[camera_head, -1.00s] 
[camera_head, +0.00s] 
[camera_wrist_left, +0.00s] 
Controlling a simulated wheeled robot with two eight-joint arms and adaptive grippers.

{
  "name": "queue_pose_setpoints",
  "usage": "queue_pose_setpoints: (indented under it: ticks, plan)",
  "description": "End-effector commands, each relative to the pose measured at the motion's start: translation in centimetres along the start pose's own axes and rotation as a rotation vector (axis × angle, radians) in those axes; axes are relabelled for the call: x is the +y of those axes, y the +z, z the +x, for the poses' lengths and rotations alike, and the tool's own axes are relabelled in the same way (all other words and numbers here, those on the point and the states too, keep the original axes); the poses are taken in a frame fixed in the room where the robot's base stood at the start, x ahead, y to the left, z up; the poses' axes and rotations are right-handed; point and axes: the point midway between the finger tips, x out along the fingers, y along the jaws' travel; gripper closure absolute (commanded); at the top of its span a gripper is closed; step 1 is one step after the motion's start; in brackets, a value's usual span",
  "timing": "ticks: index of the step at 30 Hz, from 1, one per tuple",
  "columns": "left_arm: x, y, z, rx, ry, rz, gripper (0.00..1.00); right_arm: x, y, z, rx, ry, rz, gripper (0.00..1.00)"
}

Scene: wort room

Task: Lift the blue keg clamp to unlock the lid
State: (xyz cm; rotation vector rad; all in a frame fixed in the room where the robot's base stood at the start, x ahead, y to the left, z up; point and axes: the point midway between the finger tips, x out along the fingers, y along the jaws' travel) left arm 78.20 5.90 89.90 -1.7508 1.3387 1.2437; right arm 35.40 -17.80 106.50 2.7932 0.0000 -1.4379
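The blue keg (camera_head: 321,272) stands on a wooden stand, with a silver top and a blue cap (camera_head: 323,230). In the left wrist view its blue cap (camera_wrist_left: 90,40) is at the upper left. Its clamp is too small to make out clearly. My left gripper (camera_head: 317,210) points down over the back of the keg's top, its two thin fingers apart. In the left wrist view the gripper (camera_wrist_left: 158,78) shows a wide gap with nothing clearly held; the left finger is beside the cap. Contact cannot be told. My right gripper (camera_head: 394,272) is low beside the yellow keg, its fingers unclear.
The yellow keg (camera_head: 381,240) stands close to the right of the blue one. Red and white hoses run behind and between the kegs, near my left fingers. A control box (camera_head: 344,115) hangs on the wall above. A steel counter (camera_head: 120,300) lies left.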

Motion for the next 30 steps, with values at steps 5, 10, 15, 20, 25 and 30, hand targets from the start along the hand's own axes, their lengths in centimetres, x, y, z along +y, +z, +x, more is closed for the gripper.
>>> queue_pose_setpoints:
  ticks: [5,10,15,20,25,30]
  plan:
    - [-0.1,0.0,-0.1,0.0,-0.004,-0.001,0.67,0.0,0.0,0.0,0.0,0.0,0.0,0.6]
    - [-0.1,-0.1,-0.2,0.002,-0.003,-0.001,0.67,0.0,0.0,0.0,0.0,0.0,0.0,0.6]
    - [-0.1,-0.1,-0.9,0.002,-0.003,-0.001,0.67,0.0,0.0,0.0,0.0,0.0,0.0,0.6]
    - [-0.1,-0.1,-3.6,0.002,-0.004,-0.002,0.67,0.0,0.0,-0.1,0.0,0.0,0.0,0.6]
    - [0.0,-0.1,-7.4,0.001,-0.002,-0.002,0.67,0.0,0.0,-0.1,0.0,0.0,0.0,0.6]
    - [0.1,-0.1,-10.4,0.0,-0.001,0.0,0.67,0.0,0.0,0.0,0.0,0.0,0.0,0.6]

----------

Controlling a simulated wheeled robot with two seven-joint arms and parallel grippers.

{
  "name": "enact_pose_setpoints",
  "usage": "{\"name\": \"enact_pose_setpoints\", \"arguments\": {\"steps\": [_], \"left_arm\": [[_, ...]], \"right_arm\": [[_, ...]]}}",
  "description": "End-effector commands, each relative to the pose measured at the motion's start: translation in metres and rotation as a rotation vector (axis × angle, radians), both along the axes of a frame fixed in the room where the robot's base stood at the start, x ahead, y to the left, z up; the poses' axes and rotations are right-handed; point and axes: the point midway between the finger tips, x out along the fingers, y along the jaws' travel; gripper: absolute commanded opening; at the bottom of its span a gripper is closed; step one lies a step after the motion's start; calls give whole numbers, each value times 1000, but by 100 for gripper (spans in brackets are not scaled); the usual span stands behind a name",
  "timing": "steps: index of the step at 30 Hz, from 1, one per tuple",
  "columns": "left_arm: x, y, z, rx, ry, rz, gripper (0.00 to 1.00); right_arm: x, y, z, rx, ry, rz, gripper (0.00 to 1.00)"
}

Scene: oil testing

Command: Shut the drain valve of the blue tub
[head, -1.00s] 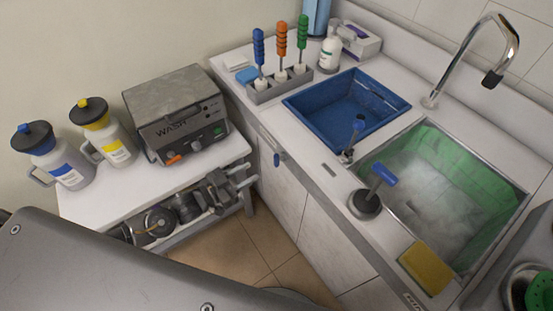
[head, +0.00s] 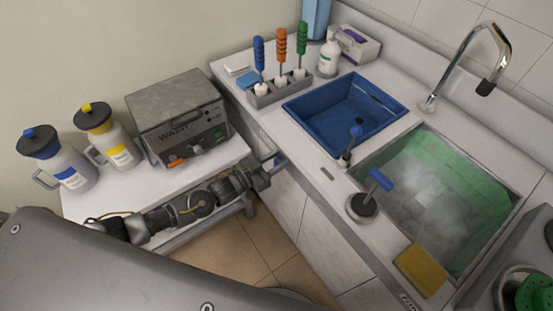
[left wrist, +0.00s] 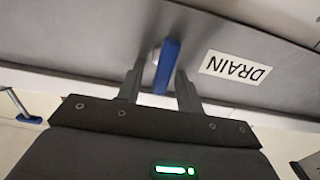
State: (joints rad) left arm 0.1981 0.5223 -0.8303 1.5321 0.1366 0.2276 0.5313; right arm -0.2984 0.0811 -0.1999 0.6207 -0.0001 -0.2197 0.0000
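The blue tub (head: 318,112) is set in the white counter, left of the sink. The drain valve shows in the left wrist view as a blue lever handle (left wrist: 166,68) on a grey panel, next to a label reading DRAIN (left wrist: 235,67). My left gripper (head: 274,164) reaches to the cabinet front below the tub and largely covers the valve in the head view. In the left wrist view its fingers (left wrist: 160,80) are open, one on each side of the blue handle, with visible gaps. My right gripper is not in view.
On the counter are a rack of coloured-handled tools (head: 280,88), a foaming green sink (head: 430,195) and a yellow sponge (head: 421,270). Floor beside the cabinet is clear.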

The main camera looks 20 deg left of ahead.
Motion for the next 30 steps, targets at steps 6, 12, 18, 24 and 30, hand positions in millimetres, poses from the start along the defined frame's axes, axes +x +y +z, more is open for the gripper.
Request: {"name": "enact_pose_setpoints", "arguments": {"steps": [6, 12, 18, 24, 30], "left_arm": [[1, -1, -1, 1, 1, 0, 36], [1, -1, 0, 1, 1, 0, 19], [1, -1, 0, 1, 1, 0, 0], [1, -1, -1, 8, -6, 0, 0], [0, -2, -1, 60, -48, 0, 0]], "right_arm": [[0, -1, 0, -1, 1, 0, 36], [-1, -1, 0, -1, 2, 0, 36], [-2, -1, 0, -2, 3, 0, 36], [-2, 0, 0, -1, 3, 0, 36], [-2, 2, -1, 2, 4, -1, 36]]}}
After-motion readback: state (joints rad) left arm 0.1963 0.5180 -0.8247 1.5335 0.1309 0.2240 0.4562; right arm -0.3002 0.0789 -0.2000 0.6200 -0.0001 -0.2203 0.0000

----------

- AIM OF THE TASK -
Give back, unchanged, each line from the one containing "translation in metres" through the one containing "[left wrist, +0.00s]". Pictures are to be left out.

- RESPONSE TO THE TASK -
  "description": "End-effector commands, each relative to the pose measured at the motion's start: translation in metres and rotation as a rotation vector (axis × angle, radians), both along the axes of a frame fixed in the room where the robot's base stood at the start, x ahead, y to the left, z up; the poses' axes and rotations are right-handed; point and axes: the point midway between the finger tips, x out along the fingers, y along the jaws' travel; gripper: absolute commanded opening; at the bottom of its span a gripper is closed; step one lies a step after the motion's start; calls give whole numbers, each value times 1000, but by 100 for gripper (spans in brackets are not scaled); the usual span stands behind a name",
  "timing": "steps: index of the step at 30 Hz, from 1, one per tuple",
  "columns": "left_arm: x, y, z, rx, ry, rz, gripper (0.00 to 1.00); right_arm: x, y, z, rx, ry, rz, gripper (0.00 to 1.00)"
}

Scene: oil testing

Command: Shut the drain valve of the blue tub
[head, -1.00s] 
[head, +0.00s] 
[left wrist, +0.00s] 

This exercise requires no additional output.